Upper level weather map for 2:00 p.m. E.D.T. on May 9, 2014.  Note the ridge in the east and the trough in the west.
Upper level weather map for 2:00 p.m. E.D.T. on May 9, 2014. Note the ridge in the east and the trough in the west.

The first in a series of strong upper level troughs and associated surface low-pressure systems (one of which helped spawn several days of severe weather and heavy thunderstorms) is exiting the western Great Lakes region today (Fig. 1). In its wake, a second, stronger system will be moving into the inter-mountain west (Fig. 2). This system, with unseasonably cold air throughout the atmospheric column, should lead to some significant mountain snowfall across Utah and Colorado later in the weekend. Snowfall will likely be enhanced on east-facing slopes of the Rockies as a strong northeast low-level wind flow sets up by Sunday (Fig.3).

In fact, earlier today, the National Weather Service (NWS) office in Denver/Boulder, CO issued a winter storm watch for Mother’s Day Sunday which noted that snow was expected to form over the mountains Saturday, with a snow level of around 9,000 feet. Rain is expected to transition to snow at successively lower elevations Saturday night, such that snow will arrive across the eastern Plains during the day Sunday. According to the NWS, look for 1 to 2 feet of snow in mountain locations and 4 to 9 inch snowfalls across the foothills. Snowfall amounts in the Plains will depend upon when the transition to snow occurs on Sunday.

Accompanying the rain and snow, strong winds (gusting to 30 miles per hour or more), in conjunction with heavy snow, could lower visibilities to a quarter of a mile or less. Lowered visibilities and snow-covered roads could lead to some road closures.

The heavy wet snow should accumulate sufficiently on leafed out trees to break tree limbs. Downed limbs and trees will likely lead to power outages.

To the east of this storm system, an upper level ridge will allow many places to experience above average temperatures well into next week. This is on top of the myriad of warm temperature records (both maximum and minimum) set at several eastern U.S. cities on May 8, 2014.
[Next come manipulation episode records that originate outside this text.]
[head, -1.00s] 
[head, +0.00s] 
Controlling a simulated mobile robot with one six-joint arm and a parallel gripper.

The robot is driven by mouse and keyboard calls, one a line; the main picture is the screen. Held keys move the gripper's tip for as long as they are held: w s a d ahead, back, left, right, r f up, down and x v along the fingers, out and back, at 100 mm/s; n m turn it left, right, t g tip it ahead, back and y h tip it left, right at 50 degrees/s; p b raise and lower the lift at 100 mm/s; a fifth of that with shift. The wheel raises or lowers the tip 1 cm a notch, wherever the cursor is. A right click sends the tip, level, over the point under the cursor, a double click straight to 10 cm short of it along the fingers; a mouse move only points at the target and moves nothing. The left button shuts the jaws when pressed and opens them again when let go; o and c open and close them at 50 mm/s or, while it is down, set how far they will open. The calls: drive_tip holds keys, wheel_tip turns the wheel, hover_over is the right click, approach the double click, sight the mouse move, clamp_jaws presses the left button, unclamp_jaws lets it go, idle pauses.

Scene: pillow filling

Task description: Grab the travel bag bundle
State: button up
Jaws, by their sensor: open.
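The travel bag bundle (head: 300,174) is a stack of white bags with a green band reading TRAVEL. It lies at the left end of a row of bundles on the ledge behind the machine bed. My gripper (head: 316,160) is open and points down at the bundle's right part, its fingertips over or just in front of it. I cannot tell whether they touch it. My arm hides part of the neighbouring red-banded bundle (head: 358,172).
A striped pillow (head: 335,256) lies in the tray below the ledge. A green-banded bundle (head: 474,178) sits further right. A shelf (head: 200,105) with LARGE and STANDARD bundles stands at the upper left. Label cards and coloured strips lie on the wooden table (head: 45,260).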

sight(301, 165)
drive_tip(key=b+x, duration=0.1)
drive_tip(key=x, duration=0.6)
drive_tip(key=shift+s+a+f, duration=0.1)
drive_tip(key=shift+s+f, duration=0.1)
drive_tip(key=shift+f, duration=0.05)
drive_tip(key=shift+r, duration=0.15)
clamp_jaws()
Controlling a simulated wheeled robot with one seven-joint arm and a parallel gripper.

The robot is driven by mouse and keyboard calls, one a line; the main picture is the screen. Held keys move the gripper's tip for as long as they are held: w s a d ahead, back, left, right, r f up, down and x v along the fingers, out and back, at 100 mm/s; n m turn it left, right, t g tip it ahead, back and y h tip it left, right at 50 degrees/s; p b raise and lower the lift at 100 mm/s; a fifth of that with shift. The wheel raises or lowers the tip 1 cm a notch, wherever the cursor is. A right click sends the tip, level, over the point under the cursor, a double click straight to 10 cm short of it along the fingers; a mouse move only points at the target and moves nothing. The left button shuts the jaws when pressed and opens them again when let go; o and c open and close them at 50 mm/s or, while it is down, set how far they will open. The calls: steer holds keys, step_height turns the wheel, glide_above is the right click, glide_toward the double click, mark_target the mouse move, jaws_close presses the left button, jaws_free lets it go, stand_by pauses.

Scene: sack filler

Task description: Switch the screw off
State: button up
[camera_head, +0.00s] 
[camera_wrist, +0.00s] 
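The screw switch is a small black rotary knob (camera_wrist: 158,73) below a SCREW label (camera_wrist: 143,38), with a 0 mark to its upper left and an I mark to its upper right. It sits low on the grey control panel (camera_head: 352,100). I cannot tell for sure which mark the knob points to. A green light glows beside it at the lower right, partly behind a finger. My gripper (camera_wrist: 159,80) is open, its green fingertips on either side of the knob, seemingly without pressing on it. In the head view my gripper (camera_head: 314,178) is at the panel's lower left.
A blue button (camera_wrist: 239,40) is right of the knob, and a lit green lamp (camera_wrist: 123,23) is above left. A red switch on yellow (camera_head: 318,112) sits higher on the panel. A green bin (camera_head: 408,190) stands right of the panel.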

Finally, warm, dry air from the southwest U.S. will still be affecting parts of southern and central Plains states.

In between these three widely different air masses will be a zone of conflict. Daily bouts of severe weather and heavy thunderstorms can be expected across the lower Mississippi River valley to south and east Texas today, retrograding westward to the southern Plains northward to Iowa and Illinois by Monday. Retrograding means moving against the normal wind pattern (which at these latitudes, is from west to east).

Computer models show widespread coverage of one to two inch rainfall amounts across this zone, as well as localized heavier amounts. Given the history of the tropical air mass and a predicted tendency for storms to train (move) over the same location, rainfall amounts could easily reach double or triple the average predicted amounts. Over parts of the Colorado Rockies, several inches of rainfall (or melted snow) are expected, as well (Fig. 4). Localized flooding should be anticipated wherever heavy precipitation occurs.

By midweek, the storm system should migrate eastward, crossing the Mississippi River Valley and begin affecting the Appalachians (Fig. 5). They system should also start to assume a “negative tilt,” meaning that it would become oriented northwest to southeast. This enhances upper level divergence and increases the risk for heavy rainfall and severe weather to the east of the system.

By next weekend, computer models show this system “cutting off” and becoming a closed low-pressure system over the Great Lakes (Fig. 6). At the same time, a second cut-off low moves into the Pacific Northwest. Both of these lows are linked to the larger polar vortex expected to be located over far northern Canada.

It isn’t until the beginning of the following week (Fig. 7) that the upper level wind pattern becomes “zonal,” blowing mainly west-to-east, across the U.S. It’s at this time that more seasonal and tranquil weather will again return U.S.-wide.